Kanwil DJP Jatim 1 Lakukan Penyitaan Aset Wajib Pajak

Detiknews.id Surabaya – Penyidik Pegawai Negeri Sipil (PPNS) Kantor Wilayah Direktorat Jenderal Pajak Jawa Timur I (Kanwil DJP Jatim I) menyita aset wajib pajak.

Penyitaan dilakukan karena Tersangka MY diduga melakukan tindak pidana di bidang perpajakan untuk tahun 2018 dan 2019, yaitu melanggar Pasal 39A huruf a dan/atau Pasal 39 ayat (1) huruf d Undang-Undang Nomor 6 Tahun 1983 tentang Ketentuan Umum dan Tata
Cara Perpajakan sebagaimana telah diubah terakhir dengan Undang-Undang Nomor 7 Tahun 2021 tentang Harmonisasi Peraturan Perpajakan. Modus yang digunakan adalah
menggunakan Faktur Pajak yang tidak berdasarkan Transaksi yang Sebenarnya (TBTS) sehingga mengakibatkan kerugian pada pendapatan Negara sebesar Rp. 1,6 miliar.

PPNS Kanwil DJP Jatim I menyita aset tersangka berupa bangunan rumah kos dengan luas tanah 193 m2 dan bangunan 386 m2 yang berada di Sukomanunggal.

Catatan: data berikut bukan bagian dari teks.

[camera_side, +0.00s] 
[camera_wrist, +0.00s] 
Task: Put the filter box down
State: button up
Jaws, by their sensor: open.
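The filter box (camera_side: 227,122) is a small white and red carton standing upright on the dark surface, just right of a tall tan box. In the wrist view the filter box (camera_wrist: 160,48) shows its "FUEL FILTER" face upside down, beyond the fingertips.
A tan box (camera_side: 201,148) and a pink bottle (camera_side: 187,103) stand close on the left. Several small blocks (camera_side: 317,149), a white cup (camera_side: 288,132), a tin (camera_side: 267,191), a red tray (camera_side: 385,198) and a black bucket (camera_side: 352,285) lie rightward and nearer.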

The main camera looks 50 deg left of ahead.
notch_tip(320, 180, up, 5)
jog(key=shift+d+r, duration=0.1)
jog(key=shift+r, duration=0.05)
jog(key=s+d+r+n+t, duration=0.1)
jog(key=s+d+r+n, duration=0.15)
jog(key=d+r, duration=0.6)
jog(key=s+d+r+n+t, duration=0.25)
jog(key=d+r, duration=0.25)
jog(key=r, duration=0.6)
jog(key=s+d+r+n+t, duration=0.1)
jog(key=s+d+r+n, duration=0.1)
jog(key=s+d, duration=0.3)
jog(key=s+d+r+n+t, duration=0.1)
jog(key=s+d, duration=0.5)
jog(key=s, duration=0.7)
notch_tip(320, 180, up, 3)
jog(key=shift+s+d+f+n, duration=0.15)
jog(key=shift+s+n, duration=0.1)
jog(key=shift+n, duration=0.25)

Tindakan penyitaan telah mendapatkan izin dan penetapan sita dari Ketua Pengadilan Negeri Surabaya pada
tanggal 23 Desember 2022. Tersangka MY menyerahkan dokumen dan aset kepada Tim Penyidik dengan disaksikan S dan W selaku pegawai PT SBK. Objek yang disita tersebut telah dilakukan penilaian oleh Fungsional Penilai Kanwil DJP Jawa Timur I dengan nilai pasar Rp. 1,8 miliar.

Penyidik menyita harta kekayaan tersebut atas kasus tindak pidana perpajakan yang dilakukan melalui PT SBK milik Tersangka MY yang berlokasi di wilayah administrasi Kantor
Pelayanan Pajak Pratama Surabaya Tegalsari. Penyitaan dilakukan untuk mengamankan aset tersangka sebagai jaminan pemulihan atas kerugian pada pendapatan negara.

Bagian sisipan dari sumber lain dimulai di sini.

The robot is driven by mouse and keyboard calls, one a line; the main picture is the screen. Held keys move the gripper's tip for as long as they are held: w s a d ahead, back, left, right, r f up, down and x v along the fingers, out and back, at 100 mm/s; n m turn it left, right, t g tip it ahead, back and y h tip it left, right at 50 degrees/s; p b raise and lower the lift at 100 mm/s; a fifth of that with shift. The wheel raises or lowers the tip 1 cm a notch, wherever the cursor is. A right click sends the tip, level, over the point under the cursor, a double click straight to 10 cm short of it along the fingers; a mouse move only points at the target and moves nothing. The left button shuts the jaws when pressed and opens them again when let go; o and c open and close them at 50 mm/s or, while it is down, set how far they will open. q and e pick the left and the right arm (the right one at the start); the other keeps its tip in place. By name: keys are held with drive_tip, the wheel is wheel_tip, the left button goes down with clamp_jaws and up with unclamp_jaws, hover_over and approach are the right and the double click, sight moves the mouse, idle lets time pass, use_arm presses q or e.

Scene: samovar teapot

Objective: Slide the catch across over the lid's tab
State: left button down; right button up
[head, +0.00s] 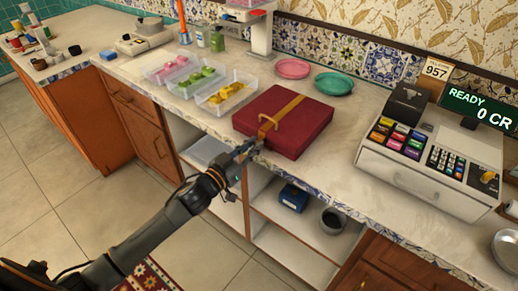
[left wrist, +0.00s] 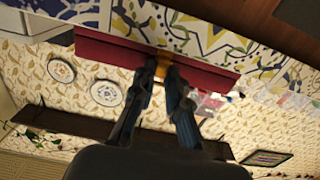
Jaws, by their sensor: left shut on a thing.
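A dark red box (head: 284,121) with a closed lid stands on the counter. A gold band (head: 281,118) runs over its lid to the front face, with a curved handle (head: 268,124) on it. My left gripper (head: 253,146) reaches the box's front from the lower left. In the left wrist view, the red box (left wrist: 110,48) crosses the top, and the two fingers of my left gripper (left wrist: 164,70) close around the small gold catch (left wrist: 162,68) at its front. The fingers hide much of the catch, and I cannot make out the tab. My right gripper is not in view.
Clear trays (head: 226,100) of coloured items stand left of the box, and pink (head: 292,68) and green plates (head: 334,83) lie behind it. A cash register (head: 430,155) stands to the right. Open shelves (head: 290,245) lie below the counter edge. Bare counter lies between box and register.

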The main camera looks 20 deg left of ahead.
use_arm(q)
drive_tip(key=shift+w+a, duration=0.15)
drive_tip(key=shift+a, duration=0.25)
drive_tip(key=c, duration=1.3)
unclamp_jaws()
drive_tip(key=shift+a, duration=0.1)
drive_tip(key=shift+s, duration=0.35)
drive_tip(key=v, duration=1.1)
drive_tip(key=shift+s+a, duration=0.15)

Lebih lanjut, penyitaan ini diperlukan untuk menghindari penghilangan maupun pemindahtanganan
aset tersangka. Aset tersebut selanjutnya dapat dirampas untuk pembayaran putusan denda sesuai amanat Pasal 44 dan Pasal 44 C Undang-Undang Nomor 7 Tahun 2021 tentang Harmonisasi Peraturan Perpajakan.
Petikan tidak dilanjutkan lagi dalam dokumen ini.